Freixo de Espada à Cinta, com Duarte de Armas e o seu criado a caminho

Os dois volumes da obra de Duarte de Armas viriam a ser conhecidos como Livro das Fortalezas, uma vez que o autor não nomeou a sua obra, fazendo-a anteceder apenas por uma nota de próprio punho, que reza: Este livro he das fortalezas que sam setuadas no estremo de portugall e castella (...).

O códice contendo os dois volumes encontra-se atualmente depositado no Arquivo Nacional Torre do Tombo, em Lisboa (cota: Códices e documentos de proveniência desconhecida, n.º 159. Cota antiga: CF (casa-forte) 159). Os dois volumes, com 139 fólios no total, são atualmente denominados:

  • Códice B, constituído por folhas de papel de linho, apresentando 110 plantas (plantaforma), com as dimensões de 296 x 404mm, relativas a 55 povoações na raia. Todos os desenhos compreendem notas explicativas destinadas a suprir a carência de alguns detalhes nas ilustrações.
  • Códice A, constituído por grandes folhas de pergaminho com vistas panorâmicas (tirado naturall, comportando maior detalhamento), com as dimensões de 350 x 490mm. Neste códice estão compreendidas duas vilas não-fronteiriças – Barcelos e Sintra –, com uma e três vistas, respetivamente.

Os estudiosos destacam, no último códice em particular, diversos aspetos ilustrativos da vida quotidiana das povoações portuguesas à época que humanizam as imagens, tais como o homem e os jumentos em Castelo Branco; os pastores em Monsanto e Almeida; as mulheres que foram buscar água em Ouguela e Montalvão; ou ainda os enforcados em Serpa e Elvas – que, paradoxalmente, dão vida às imagens.

Para além destas figuras, o próprio Duarte de Armas e o seu criado podem ser vistos numerosas vezes ao longo da obra. Um a cavalo, o outro a pé, de chegada ou de partida, as duas figuras conferem aos desenhos grande dinamismo – veja-se, por exemplo, os casos de Olivença e de Freixo de Espada à Cinta. O autor desenhou ainda por vezes detalhes de grande beleza, como os pássaros em Penas Roias e Castro Laboreiro. Note-se também os ninhos e cegonhas nas torres de Nisa.

Um estudo detalhado da obra mostra no entanto que Duarte de Armas prestou atenção também a outros pormenores mais importantes. No rio Minho, por exemplo, podemos ver caravelas e grandes naus em Caminha, na foz do rio.
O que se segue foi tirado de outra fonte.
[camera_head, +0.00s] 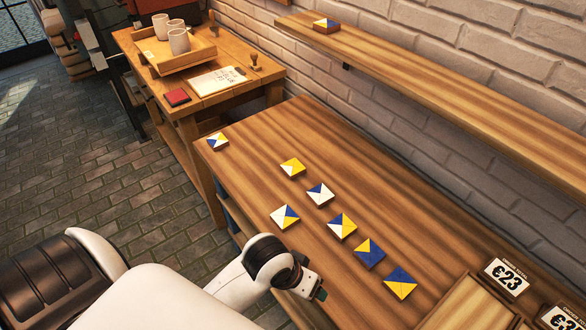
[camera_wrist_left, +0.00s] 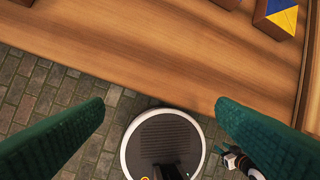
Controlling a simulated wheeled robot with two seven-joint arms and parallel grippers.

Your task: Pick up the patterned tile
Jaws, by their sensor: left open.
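Several square tiles with triangle patterns in blue, yellow and white lie on the wooden table (camera_head: 265,145). They include a tile near the far left corner (camera_head: 217,141), a white, blue and yellow tile near the front edge (camera_head: 285,216), and a blue-and-yellow tile nearest me (camera_head: 400,283). A similar patterned tile (camera_head: 326,25) lies on the wall shelf. My left gripper (camera_head: 316,291) is at the table's front edge, apart from the tiles. The left wrist view shows its green fingers (camera_wrist_left: 160,125) spread and empty, and a blue-and-yellow tile (camera_wrist_left: 281,14) at top right.
A wooden shelf (camera_head: 440,92) runs along the brick wall. A side table (camera_head: 212,103) at the back left holds a tray (camera_head: 195,57) with cups and a red pad (camera_head: 177,97). A framed board and a price sign (camera_head: 507,277) occupy the table's near right. The table's back strip is clear.

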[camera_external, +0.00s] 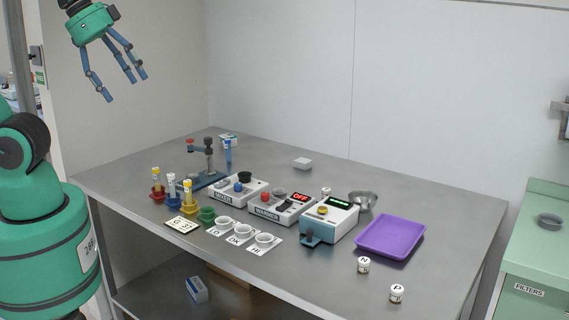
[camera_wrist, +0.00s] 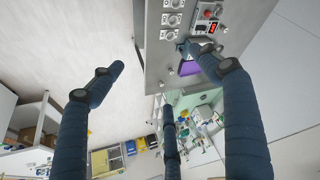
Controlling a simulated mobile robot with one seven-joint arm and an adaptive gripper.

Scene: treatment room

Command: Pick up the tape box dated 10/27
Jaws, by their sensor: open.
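No box with a readable 10/27 date shows. A small white and blue box (camera_external: 197,289) lies on the lower shelf under the table, in the external view.
The steel table (camera_external: 440,200) bears several devices, one showing OFF (camera_external: 283,207), colored cups, a purple tray (camera_external: 391,237), a metal bowl (camera_external: 363,201) and jars marked N (camera_external: 364,265) and P (camera_external: 397,293). The table's back right is clear. A green cabinet (camera_external: 535,255) stands right.

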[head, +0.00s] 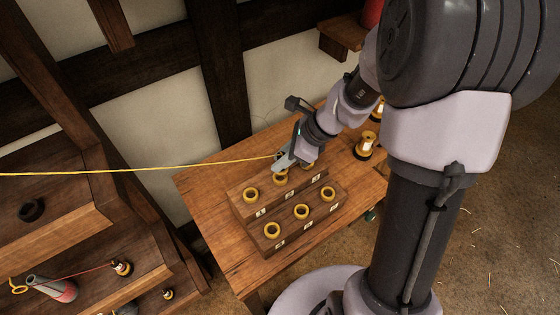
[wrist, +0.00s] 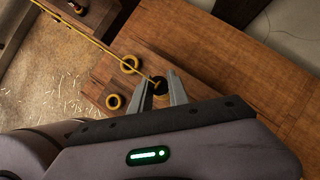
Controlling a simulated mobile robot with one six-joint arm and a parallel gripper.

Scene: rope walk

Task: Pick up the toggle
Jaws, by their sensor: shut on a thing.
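In the head view my gripper (head: 281,164) is over the back of the upper step of a wooden rack, at the cord's right end. The fingers hide the toggle there. A dark round spot lies behind it in the wrist view.
The stepped rack (head: 288,235) holds several yellow rings, one being the front-left ring (head: 272,230), with numbered labels below. It stands on a wooden table (head: 215,205). Dark wooden stands (head: 55,225) are at the left, where the cord leads.

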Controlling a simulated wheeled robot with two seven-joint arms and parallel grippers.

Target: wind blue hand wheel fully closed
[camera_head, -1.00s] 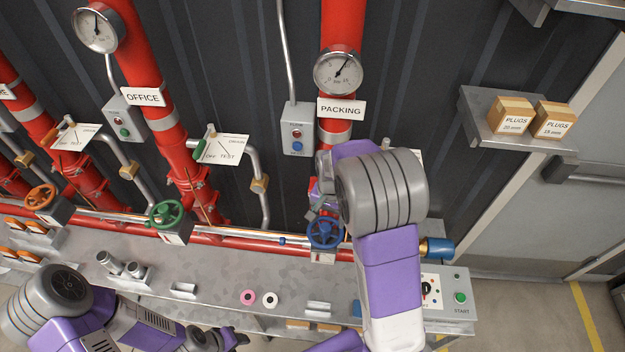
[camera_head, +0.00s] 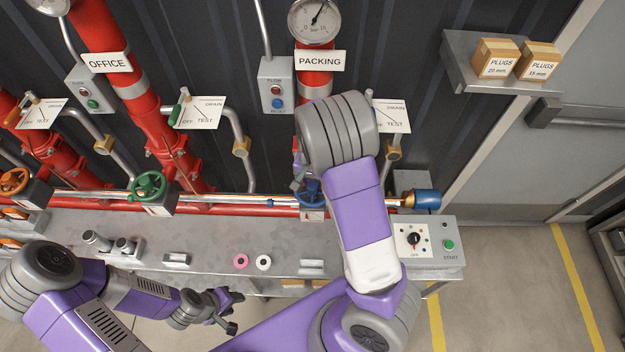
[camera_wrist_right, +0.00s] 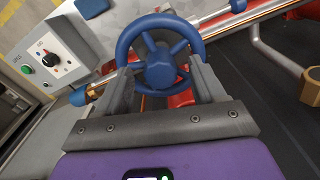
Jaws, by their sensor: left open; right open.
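The blue hand wheel (camera_head: 310,192) sits on the red pipe below the PACKING sign, partly hidden behind my right arm in the head view. In the right wrist view the blue wheel (camera_wrist_right: 160,62) shows whole, with spokes and a round hub. My right gripper (camera_wrist_right: 166,85) is open, its two fingers on either side of the wheel's near part. I cannot tell whether the fingers touch the rim. In the head view the right gripper is mostly hidden behind its arm. My left gripper (camera_head: 228,312) is open and empty, low in front of the bench.
A green hand wheel (camera_head: 149,186) and an orange one (camera_head: 14,181) are further left. A control box (camera_head: 428,240) with a knob and green START button stands at the bench's right end. Pink and white rings lie on the grey bench (camera_head: 210,235).

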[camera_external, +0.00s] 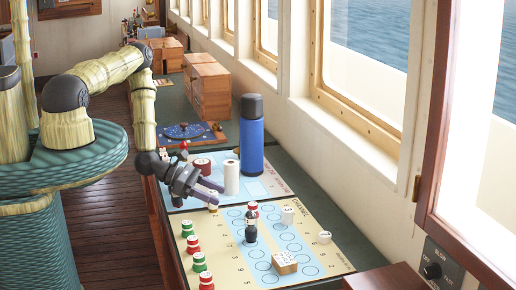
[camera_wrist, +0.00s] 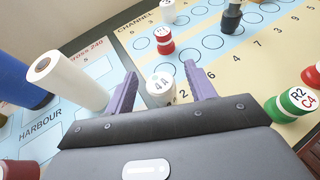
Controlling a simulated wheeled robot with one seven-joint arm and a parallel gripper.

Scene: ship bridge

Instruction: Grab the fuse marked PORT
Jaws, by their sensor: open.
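I can read no PORT mark on anything in either view, so I cannot tell which piece is the fuse. My gripper (camera_external: 218,196) is open above the near edge of the harbour sheet. In the wrist view its purple fingers (camera_wrist: 160,70) stand apart, with a small white cylinder marked 4 (camera_wrist: 160,90) showing between them; nothing is held. Red-and-white pieces (camera_external: 192,244) and green-and-white pieces (camera_external: 199,262) line the left of the channel board (camera_external: 225,265). A red piece (camera_wrist: 164,41) stands on the board's circles.
A tall blue flask (camera_external: 251,140) and a white roll (camera_external: 231,178) stand close to my gripper. A dark piece (camera_external: 251,230), white pieces (camera_external: 287,215) and a lettered block (camera_external: 285,263) are on the board. Wooden boxes (camera_external: 210,92) stand behind; windows line the right.

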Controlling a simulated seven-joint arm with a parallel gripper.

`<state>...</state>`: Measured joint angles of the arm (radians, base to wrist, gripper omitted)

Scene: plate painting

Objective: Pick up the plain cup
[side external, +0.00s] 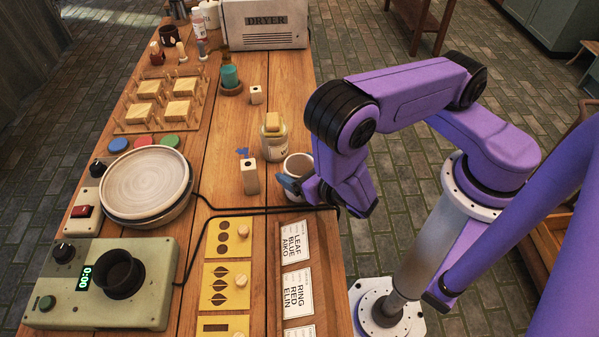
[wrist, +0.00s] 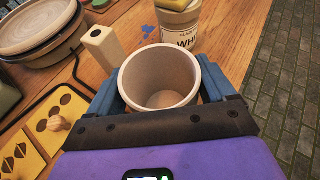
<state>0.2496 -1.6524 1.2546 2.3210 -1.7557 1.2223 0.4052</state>
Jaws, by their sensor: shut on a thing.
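The plain cup (wrist: 160,78) is a whitish, empty, upright cup in the wrist view, with its open mouth facing my camera. My gripper (wrist: 170,100) has its blue fingers on the left and right sides of the cup, shut on it. In the side external view the cup (side external: 299,165) is near the right edge of the wooden table, and my gripper (side external: 291,184) meets it from the near right side. The cup's underside is hidden, so I cannot tell whether it touches the table.
A jar with a white label (side external: 273,138) and a pale block with a hole (side external: 250,178) stand close to the cup. A plate on a wheel (side external: 146,184) is at left. Yellow stencil cards (side external: 228,238) and order cards (side external: 297,291) lie nearer. A black cable (side external: 240,211) crosses the table.

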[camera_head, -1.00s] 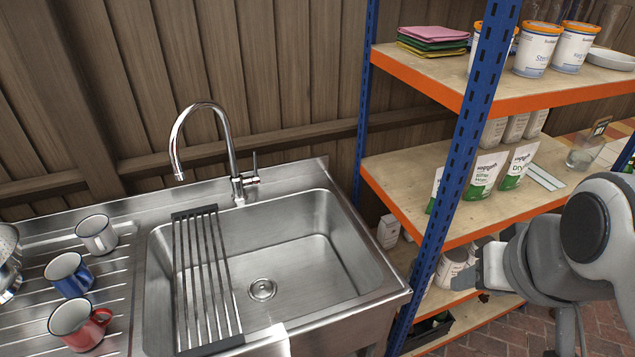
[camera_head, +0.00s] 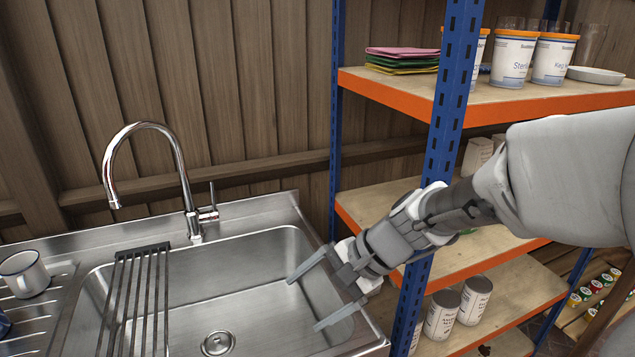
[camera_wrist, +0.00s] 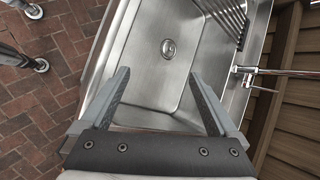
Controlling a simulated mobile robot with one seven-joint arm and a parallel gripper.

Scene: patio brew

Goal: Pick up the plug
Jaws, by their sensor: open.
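A round metal drain fitting (camera_head: 218,343) lies in the floor of the steel sink (camera_head: 255,262). I cannot tell whether a plug sits in it, and no separate plug is clear to see. The fitting also shows in the wrist view (camera_wrist: 168,48), beyond my fingertips and between their lines. My gripper (camera_head: 305,304) is open and empty over the right part of the sink. Its two spread fingers point into the basin in the wrist view (camera_wrist: 160,76), apart from the drain.
A slatted rack (camera_head: 135,305) spans the sink's left part. The curved tap (camera_head: 160,130) rises behind it. A white mug (camera_head: 24,273) stands on the left drainboard. The shelf's blue post (camera_head: 449,120) is close to my arm. The sink's right part is otherwise clear.

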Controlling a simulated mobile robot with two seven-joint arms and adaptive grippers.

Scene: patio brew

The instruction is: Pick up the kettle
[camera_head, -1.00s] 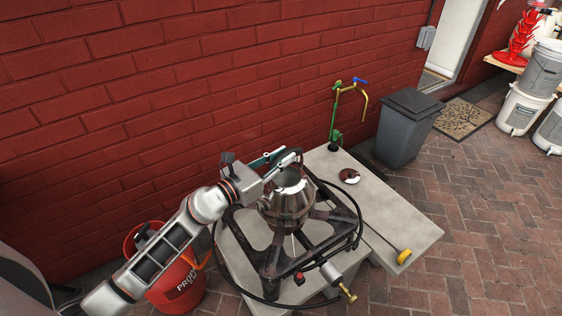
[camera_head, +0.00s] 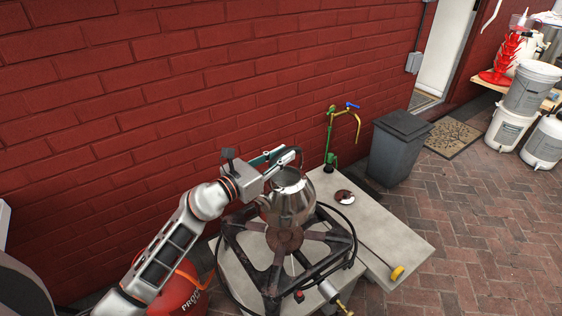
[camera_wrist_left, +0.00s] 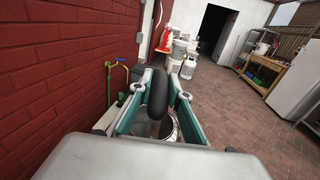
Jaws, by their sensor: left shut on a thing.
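The kettle (camera_head: 291,203) is a shiny metal vessel above the dark burner stand (camera_head: 318,243). Its black handle is in the jaws of my left gripper (camera_head: 287,158), which comes in from the left and is shut on it. In the left wrist view the dark handle (camera_wrist_left: 157,92) stands between the two teal-lined fingers, with the metal rim (camera_wrist_left: 172,128) below. The kettle appears raised off the stand, with the burner's round centre showing under it. My right gripper is not in view.
A green tap (camera_head: 331,140) rises at the slab's back. A yellow-ended thermometer-like rod (camera_head: 397,272) and a small lid-like disc (camera_head: 344,197) lie on the slab. A grey bin (camera_head: 395,150) stands behind.

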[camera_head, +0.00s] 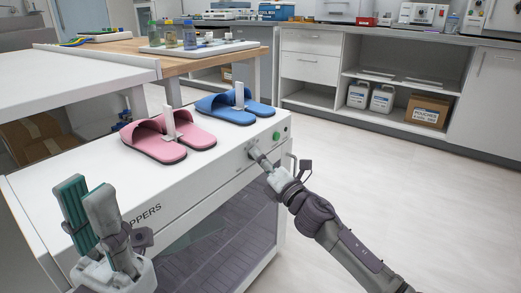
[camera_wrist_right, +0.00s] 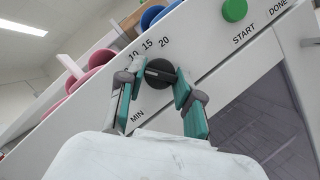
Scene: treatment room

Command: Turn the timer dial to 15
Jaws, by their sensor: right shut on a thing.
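The dark round timer dial (camera_wrist_right: 158,73) is on the white front panel of the slipper cabinet (camera_head: 215,165), below the printed numbers 10, 15 and 20 in the right wrist view. My right gripper (camera_head: 257,156) is at the panel; its teal-padded fingers (camera_wrist_right: 158,88) are shut on the dial, one on each side. The fingers cover part of the dial, and I cannot tell exactly which number it points to. My left gripper (camera_head: 88,190) is raised at the lower left, empty, its fingers apart, in front of the cabinet.
A green START button (camera_wrist_right: 234,10) is right of the dial; it also shows in the head view (camera_head: 276,136). Pink slippers (camera_head: 165,138) and blue slippers (camera_head: 235,107) stand on the cabinet top. A wooden table (camera_head: 130,50) is behind. Open floor (camera_head: 400,180) lies to the right.

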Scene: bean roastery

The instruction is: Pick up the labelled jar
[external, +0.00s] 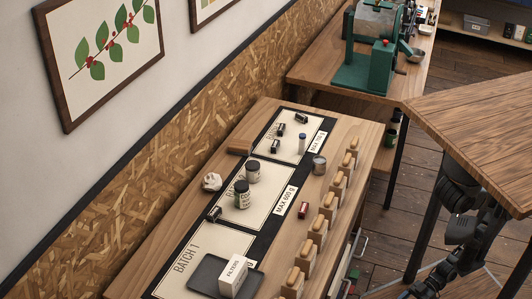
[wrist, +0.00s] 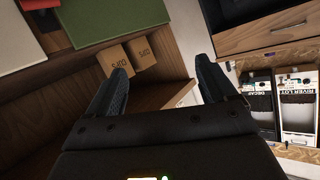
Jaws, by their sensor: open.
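Two dark-lidded jars stand upright on the pale mats on the left bench in the external view. The nearer jar (external: 242,196) has a pale and green label with dark print. The other jar (external: 252,173) stands just behind it, and its label is hard to read. I cannot tell which one is the labelled jar. My gripper (wrist: 161,76) is open and empty in the wrist view, facing shelves and boxes. Neither jar shows in that view. In the external view my dark arm is at the far right, away from the jars, beside the wooden tabletop.
The bench holds a black tray (external: 205,281) with a filters box (external: 233,276), a metal cup (external: 319,164), several small dark containers and a row of wooden-topped blocks. A wooden tabletop (external: 475,115) is at right. Cardboard boxes (wrist: 143,52) and a drawer (wrist: 265,35) show in the wrist view.

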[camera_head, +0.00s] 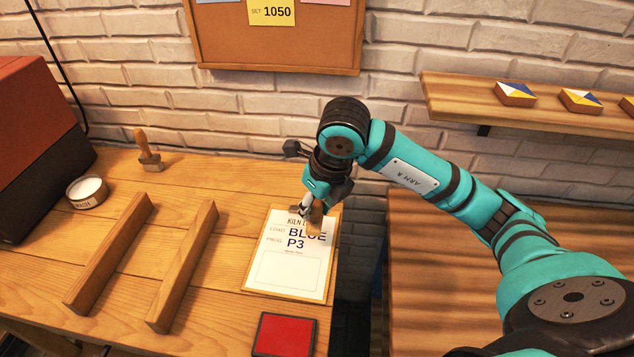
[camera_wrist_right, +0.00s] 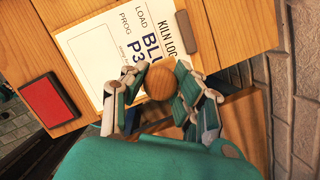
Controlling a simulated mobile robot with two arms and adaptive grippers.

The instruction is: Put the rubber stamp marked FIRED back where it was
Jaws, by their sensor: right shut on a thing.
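My right gripper (camera_head: 312,206) is shut on a wooden-handled stamp (camera_head: 316,217) above the upper right part of the kiln log sheet (camera_head: 285,272). In the right wrist view the round wooden knob of the stamp (camera_wrist_right: 158,83) sits between the fingers of the gripper (camera_wrist_right: 157,92). Its marking is hidden, so I cannot read FIRED on it. I cannot tell whether its base touches the sheet. A second wooden-handled stamp (camera_head: 147,147) stands upright at the back left of the workbench (camera_head: 190,172). Its word is not readable either. My left gripper is not in view.
A red ink pad (camera_head: 284,335) lies at the bench's front right. Two wooden bars (camera_head: 110,252) lie side by side left of the sheet. A round labelled tin (camera_head: 87,191) stands at the left. Bare bench lies between the second stamp and the sheet. A gap separates the bench from the right table (camera_head: 450,290).

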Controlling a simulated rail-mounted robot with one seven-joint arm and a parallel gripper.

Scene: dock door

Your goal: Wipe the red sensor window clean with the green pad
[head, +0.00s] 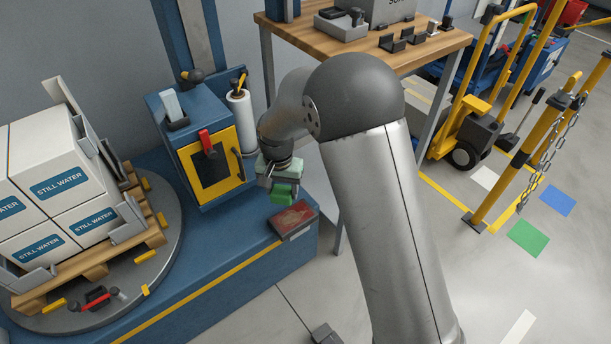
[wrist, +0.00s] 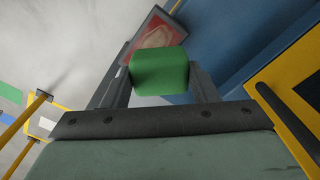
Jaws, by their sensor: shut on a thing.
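My gripper (head: 283,183) is shut on the green pad (head: 284,194). In the wrist view the green pad (wrist: 159,72) sits between the two dark fingers. The red sensor window (head: 292,217) is the tilted top face of a small box on the blue machine base, just below and right of the pad in the head view. A paler smear shows on the window (wrist: 157,33) in the wrist view, beyond the pad. The pad hides part of the window there. The pad looks apart from the window in the head view.
A blue cabinet with a yellow-framed door (head: 211,165) stands left of my gripper, beside a white film roll (head: 241,118). A pallet of water boxes (head: 62,185) is on the turntable at left. A wooden workbench (head: 420,50) stands behind my arm.

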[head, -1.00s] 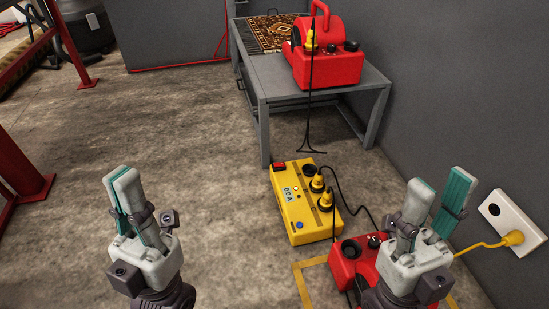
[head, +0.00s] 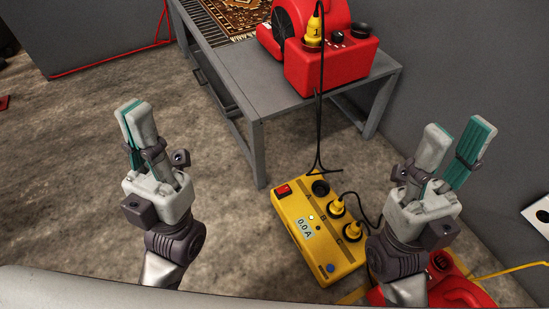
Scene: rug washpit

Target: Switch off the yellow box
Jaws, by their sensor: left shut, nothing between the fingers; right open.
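The yellow box (head: 318,235) lies on the concrete floor in front of the grey table. It has a red rocker switch (head: 283,189) at its far left corner, a small display reading 0.0 A, a blue button and a lit white spot. One socket is empty and two yellow plugs sit in the others. My left gripper (head: 136,108) is shut and empty, raised to the left of the box. My right gripper (head: 457,135) is open and empty, to the right of the box.
A grey table (head: 258,103) holds a red machine (head: 330,65) with a yellow plug and hanging black cable, and a patterned rug (head: 232,15). Another red device (head: 455,285) sits on the floor at lower right, partly behind my right arm. A white wall outlet (head: 540,215) is at the right edge.

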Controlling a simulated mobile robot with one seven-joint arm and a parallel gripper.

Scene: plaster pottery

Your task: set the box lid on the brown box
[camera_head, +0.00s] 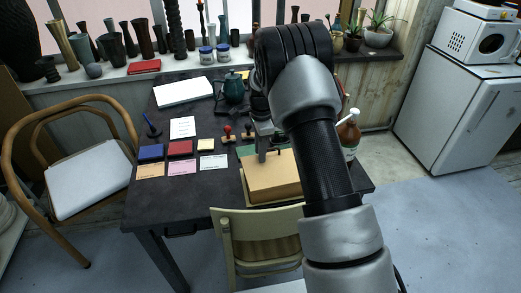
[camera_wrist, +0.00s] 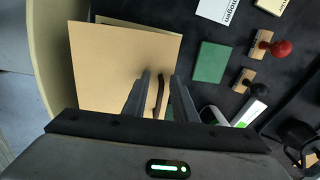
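The tan box lid (camera_wrist: 110,75) fills the middle of the wrist view, with a dark brown handle (camera_wrist: 158,98) standing on it. It also shows in the head view (camera_head: 282,165), on or just above the brown box (camera_head: 278,190) near the table's front edge. In the wrist view a tan edge shows past the lid's far side, slightly turned from it. I cannot tell whether the lid is fully seated. My gripper (camera_wrist: 160,74) is over the lid, its fingers on either side of the handle with small gaps. My arm hides the box's right part in the head view.
A chair (camera_head: 258,225) stands at the table's front. Stamps (camera_head: 227,134), a green pad (camera_wrist: 211,62), ink pads (camera_head: 180,148) and cards lie left of and behind the box. A brown bottle (camera_head: 348,135) stands to the right. The table's left front is clear.

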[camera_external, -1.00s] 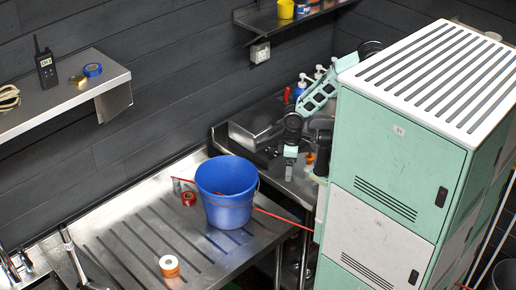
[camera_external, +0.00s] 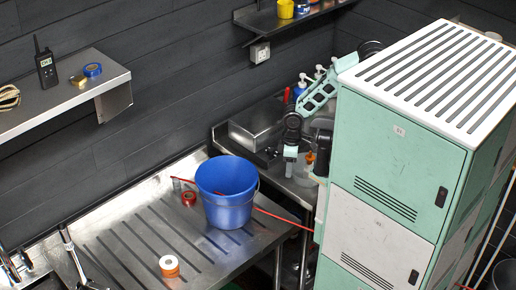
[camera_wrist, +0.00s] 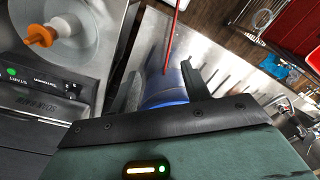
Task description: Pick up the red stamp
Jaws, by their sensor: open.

Também em Vila Nova de Cerveira e em Valença se veem naus; mas em Monção, mais a montante, Duarte de Armas desenhou já apenas uma barca – indicando assim a navegabilidade do rio, e até que ponto o transporte de mercadorias seria feito por via fluvial. Do mesmo modo podemos analisar a tipologia e evolução dos diversos castelos, afinal o tema principal da obra. Para além dos comentários escritos, os próprios desenhos revelam o grande poder de observação do autor e a atenção ao essencial da sua missão: as fortalezas, isto é, as muralhas, torres albarrãs e de menagem, barbacãs, couraças, cubelos, ameias, etc.

A obra é considerada o mais vivo testemunho do debuxo, técnica de ilustração vigente à época de D. Manuel I. O autor indica, nas panorâmicas, os percursos entre cada povoação com as distâncias, principais acessos, estado dos caminhos, conformação do terreno, cursos de água e navegabilidade, pontes, fontes, poços, culturas e pomares, edifícios militares, religiosos e civis e outros, em alguns casos até mesmo da povoação castelhana vizinha. O mesmo se repete em relação às plantas, onde se indicam as dimensões, tipos e estado das defesas, altura e espessura dos muros, distância entre torres e cubelos, finalidade dos compartimentos, acessos e outros.

Com relação aos instrumentos utilizados pelo profissional, o trabalho ilustra o emprego da lança (que à época substituía a vara medieval), do cordel e da bússola.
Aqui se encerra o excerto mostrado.